Each line of the listing must be transcribed exactly, except for the images, which should be excluded.

== Material ==

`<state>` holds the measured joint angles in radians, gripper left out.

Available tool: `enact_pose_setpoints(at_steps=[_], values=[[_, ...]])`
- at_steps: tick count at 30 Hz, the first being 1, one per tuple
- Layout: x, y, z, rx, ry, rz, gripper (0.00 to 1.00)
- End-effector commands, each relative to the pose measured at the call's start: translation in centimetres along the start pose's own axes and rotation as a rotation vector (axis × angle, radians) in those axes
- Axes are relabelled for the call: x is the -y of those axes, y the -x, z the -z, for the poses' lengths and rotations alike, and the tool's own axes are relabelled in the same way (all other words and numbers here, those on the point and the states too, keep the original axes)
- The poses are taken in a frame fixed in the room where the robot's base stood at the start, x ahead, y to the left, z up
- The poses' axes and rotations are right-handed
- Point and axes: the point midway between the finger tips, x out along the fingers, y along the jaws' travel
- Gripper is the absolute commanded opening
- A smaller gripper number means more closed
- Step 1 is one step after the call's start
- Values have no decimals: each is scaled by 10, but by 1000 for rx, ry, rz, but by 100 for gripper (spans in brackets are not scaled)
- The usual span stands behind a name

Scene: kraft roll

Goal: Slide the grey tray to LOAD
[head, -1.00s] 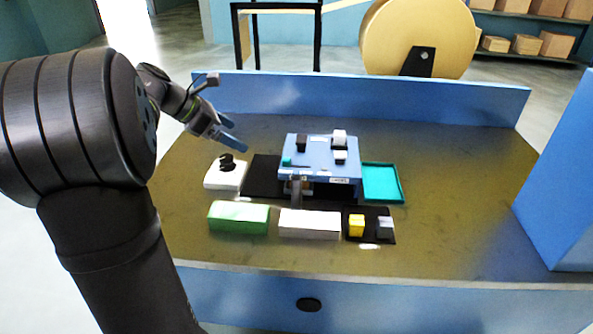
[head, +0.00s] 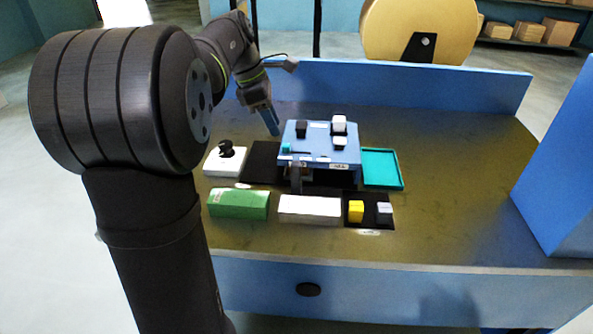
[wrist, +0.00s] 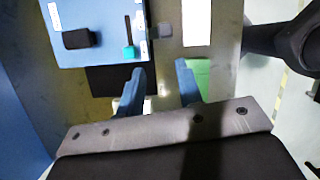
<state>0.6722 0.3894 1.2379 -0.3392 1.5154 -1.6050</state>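The blue machine (head: 345,160) stands mid-table, with black and white blocks on top. A grey upright tab (head: 296,180) shows at its front left; it may belong to the grey tray, whose body I cannot make out. In the wrist view a small grey square (wrist: 165,31) lies beside the blue machine (wrist: 95,35), perhaps the same part. LOAD lettering is not readable. My gripper (head: 270,120) is above the table, behind and left of the machine, fingers downward. In the wrist view my gripper (wrist: 161,78) has its blue fingers apart with nothing held between them.
A black mat (head: 262,163) and a white box with a black knob (head: 222,166) lie left of the machine. A teal tray (head: 382,168) is at right. A green box (head: 238,204), white block (head: 309,207) and yellow block (head: 356,210) line the front.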

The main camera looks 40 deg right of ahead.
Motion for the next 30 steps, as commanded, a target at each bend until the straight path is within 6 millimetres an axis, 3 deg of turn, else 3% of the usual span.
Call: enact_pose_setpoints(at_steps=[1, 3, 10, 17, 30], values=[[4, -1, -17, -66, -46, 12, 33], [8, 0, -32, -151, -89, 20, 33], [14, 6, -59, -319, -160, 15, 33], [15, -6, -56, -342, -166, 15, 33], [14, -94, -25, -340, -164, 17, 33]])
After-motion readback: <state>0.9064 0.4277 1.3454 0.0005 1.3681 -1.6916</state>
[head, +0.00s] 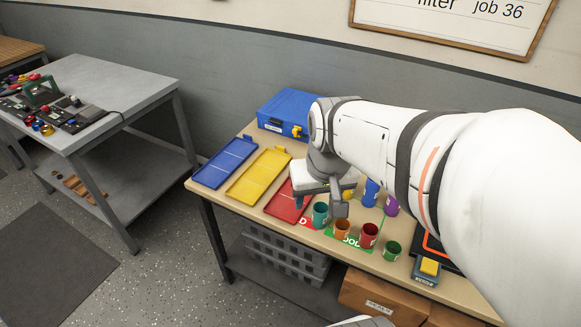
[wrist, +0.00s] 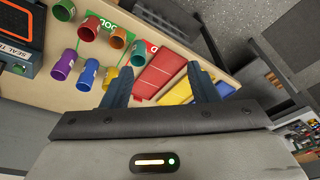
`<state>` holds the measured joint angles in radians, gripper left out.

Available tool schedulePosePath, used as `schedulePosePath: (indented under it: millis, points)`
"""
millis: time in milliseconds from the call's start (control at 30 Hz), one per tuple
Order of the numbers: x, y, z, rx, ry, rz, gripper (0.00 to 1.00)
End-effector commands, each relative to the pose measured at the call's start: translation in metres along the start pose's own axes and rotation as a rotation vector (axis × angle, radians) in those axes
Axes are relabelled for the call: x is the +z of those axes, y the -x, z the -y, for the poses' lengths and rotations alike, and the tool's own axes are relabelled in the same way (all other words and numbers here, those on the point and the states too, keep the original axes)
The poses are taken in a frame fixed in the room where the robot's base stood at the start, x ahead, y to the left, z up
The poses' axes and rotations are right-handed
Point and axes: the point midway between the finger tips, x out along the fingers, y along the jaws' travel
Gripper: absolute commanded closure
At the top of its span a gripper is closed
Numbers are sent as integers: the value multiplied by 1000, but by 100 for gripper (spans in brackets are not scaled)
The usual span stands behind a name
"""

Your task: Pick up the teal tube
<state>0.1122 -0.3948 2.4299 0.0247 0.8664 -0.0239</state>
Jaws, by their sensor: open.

===

Completed exercise:
`<state>` holds the measured joint angles in radians, gripper left out.

Available tool: `enact_pose_setpoints(at_steps=[_], values=[[_, ...]])`
- at_steps: tick count at 30 Hz, the first being 1, one per tuple
- Layout: x, y, z, rx, ry, rz, gripper (0.00 to 1.00)
- End-effector commands, each relative to the pose measured at the call's start: translation in centimetres along the start pose's own axes and rotation as a rotation vector (axis × angle, radians) in those axes
- Axes are relabelled for the call: x is the -y of those axes, y the -x, z the -z, for the poses' lengths and rotations alike, and the tool's own axes are relabelled in the same way (all other words and numbers here, those on the point and the states too, keep the original axes)
- The poses are taken in a frame fixed in the room where the robot's base stood at the start, x ahead, y to the left, z up
- The poses' axes and rotations are right-handed
- Point and axes: the point midway between the finger tips, x out along the fingers, y along the jaws' travel
- Gripper is the absolute commanded opening
- A smaller gripper number means more closed
- Step 1 is one step after the call's start
- Values have no decimals: each is scaled by 10, but by 1000 for rx, ry, rz, but by 100 for gripper (spans in brackets are not scaled)
- The usual span stands behind a name

Scene: kraft roll

Goal: Slide the grey tray to LOAD
[head, -1.00s] 
[head, +0.00s] 
[wrist, +0.00s] 
<state>0.6722 0.3894 1.2379 -0.3392 1.5154 -1.6050</state>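The blue machine (head: 345,160) stands mid-table, with black and white blocks on top. A grey upright tab (head: 296,180) shows at its front left; it may belong to the grey tray, whose body I cannot make out. In the wrist view a small grey square (wrist: 165,31) lies beside the blue machine (wrist: 95,35), perhaps the same part. LOAD lettering is not readable. My gripper (head: 270,120) is above the table, behind and left of the machine, fingers downward. In the wrist view my gripper (wrist: 161,78) has its blue fingers apart with nothing held between them.
A black mat (head: 262,163) and a white box with a black knob (head: 222,166) lie left of the machine. A teal tray (head: 382,168) is at right. A green box (head: 238,204), white block (head: 309,207) and yellow block (head: 356,210) line the front.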

The main camera looks 40 deg right of ahead.
Motion for the next 30 steps, as commanded, a target at each bend until the straight path is within 6 millimetres an axis, 3 deg of turn, else 3% of the usual span.
Call: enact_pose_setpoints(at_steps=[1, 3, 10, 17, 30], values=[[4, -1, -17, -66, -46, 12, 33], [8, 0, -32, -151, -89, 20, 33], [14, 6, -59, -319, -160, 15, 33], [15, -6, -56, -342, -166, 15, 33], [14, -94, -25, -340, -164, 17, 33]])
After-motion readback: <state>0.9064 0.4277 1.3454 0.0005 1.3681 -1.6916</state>
[head, +0.00s] 
[wrist, +0.00s] 
`<state>` holds the measured joint angles in radians, gripper left out.

Available tool schedulePosePath, used as `schedulePosePath: (indented under it: millis, points)`
"""
millis: time in milliseconds from the call's start (control at 30 Hz), one per tuple
Order of the numbers: x, y, z, rx, ry, rz, gripper (0.00 to 1.00)
End-effector commands, each relative to the pose measured at the call's start: translation in metres along the start pose's own axes and rotation as a rotation vector (axis × angle, radians) in those axes
Axes are relabelled for the call: x is the +z of those axes, y the -x, z the -y, for the poses' lengths and rotations alike, and the tool's own axes are relabelled in the same way (all other words and numbers here, those on the point and the states too, keep the original axes)
The poses are taken in a frame fixed in the room where the robot's base stood at the start, x ahead, y to the left, z up
The poses' axes and rotations are right-handed
Point and axes: the point midway between the finger tips, x out along the fingers, y along the jaws' travel
Gripper: absolute commanded closure
At the top of its span a gripper is closed
Numbers are sent as integers: the value multiplied by 1000, but by 100 for gripper (spans in brackets are not scaled)
The usual span stands behind a name
"""

Your task: Pick up the teal tube
<state>0.1122 -0.3948 2.4299 0.0247 0.8664 -0.0239</state>
Jaws, by their sensor: open.

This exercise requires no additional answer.